+++ RECORDED DATA +++

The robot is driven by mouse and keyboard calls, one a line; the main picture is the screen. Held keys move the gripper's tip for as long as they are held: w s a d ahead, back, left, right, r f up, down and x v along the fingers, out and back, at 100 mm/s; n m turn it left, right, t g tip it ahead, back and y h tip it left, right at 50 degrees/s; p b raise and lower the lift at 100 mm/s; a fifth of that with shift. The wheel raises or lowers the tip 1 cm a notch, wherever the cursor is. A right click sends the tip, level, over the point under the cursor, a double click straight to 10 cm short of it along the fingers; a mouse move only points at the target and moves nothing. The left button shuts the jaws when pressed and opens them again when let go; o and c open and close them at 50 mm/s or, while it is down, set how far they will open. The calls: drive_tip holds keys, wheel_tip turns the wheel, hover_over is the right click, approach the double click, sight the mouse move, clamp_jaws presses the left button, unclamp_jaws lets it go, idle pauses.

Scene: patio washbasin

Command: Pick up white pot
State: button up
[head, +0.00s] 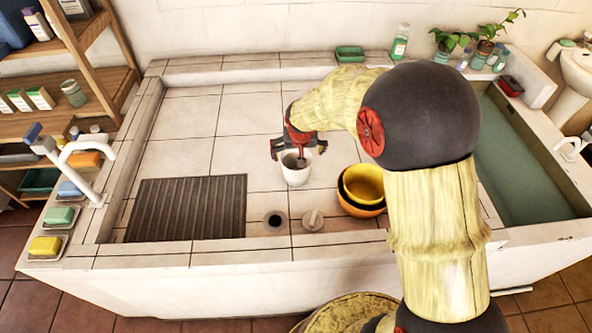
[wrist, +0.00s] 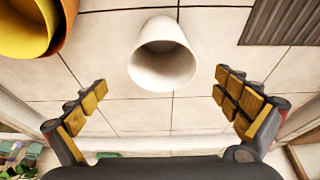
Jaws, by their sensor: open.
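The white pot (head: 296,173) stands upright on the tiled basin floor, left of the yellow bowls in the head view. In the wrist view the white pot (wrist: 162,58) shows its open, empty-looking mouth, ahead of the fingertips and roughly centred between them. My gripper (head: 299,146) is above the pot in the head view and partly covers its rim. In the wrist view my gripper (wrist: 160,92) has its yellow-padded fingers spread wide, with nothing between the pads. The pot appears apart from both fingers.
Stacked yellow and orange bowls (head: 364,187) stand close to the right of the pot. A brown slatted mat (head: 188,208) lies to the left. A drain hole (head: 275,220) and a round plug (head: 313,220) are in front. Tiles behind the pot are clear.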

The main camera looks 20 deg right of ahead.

+++
+++ RECORDED DATA +++

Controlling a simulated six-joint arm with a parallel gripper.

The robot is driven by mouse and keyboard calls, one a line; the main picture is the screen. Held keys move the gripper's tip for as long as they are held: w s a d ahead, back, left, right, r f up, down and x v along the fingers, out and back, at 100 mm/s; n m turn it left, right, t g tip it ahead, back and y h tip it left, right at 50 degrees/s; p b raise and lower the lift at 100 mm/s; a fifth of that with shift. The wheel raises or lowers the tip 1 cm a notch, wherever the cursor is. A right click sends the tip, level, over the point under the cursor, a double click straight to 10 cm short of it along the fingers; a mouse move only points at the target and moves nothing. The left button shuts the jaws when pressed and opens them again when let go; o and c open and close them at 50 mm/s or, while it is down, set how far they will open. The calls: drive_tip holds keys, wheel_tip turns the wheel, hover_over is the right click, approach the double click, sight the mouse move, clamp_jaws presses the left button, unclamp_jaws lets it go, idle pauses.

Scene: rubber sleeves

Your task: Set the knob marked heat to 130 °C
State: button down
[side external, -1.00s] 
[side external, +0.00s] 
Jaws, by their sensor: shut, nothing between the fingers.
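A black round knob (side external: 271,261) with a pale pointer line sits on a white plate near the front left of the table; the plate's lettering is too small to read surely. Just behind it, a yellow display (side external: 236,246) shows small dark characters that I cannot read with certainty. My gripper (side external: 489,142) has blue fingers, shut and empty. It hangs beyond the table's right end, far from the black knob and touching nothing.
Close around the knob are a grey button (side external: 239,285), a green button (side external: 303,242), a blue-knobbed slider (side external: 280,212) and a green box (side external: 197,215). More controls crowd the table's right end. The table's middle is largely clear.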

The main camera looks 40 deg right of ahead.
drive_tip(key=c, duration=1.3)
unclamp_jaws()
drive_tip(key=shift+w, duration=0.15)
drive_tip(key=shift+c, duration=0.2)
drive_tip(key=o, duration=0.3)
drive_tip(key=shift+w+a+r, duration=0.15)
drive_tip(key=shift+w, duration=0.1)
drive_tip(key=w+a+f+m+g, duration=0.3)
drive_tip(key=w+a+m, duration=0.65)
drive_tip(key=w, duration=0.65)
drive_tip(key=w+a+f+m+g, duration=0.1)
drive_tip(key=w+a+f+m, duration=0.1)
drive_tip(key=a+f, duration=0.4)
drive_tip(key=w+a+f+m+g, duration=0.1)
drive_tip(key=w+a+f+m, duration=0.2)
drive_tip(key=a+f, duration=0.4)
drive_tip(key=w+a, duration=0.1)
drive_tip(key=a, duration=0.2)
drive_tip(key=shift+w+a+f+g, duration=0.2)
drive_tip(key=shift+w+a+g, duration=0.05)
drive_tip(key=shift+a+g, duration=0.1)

+++

= OBJECTIVE =
Exactly the lines from the one holding "State: button down" through the one holding "[side external, +0.00s]" should be printed, ends included.

= TASK RESPONSE =
State: button down
[side external, -1.00s] 
[side external, +0.00s] 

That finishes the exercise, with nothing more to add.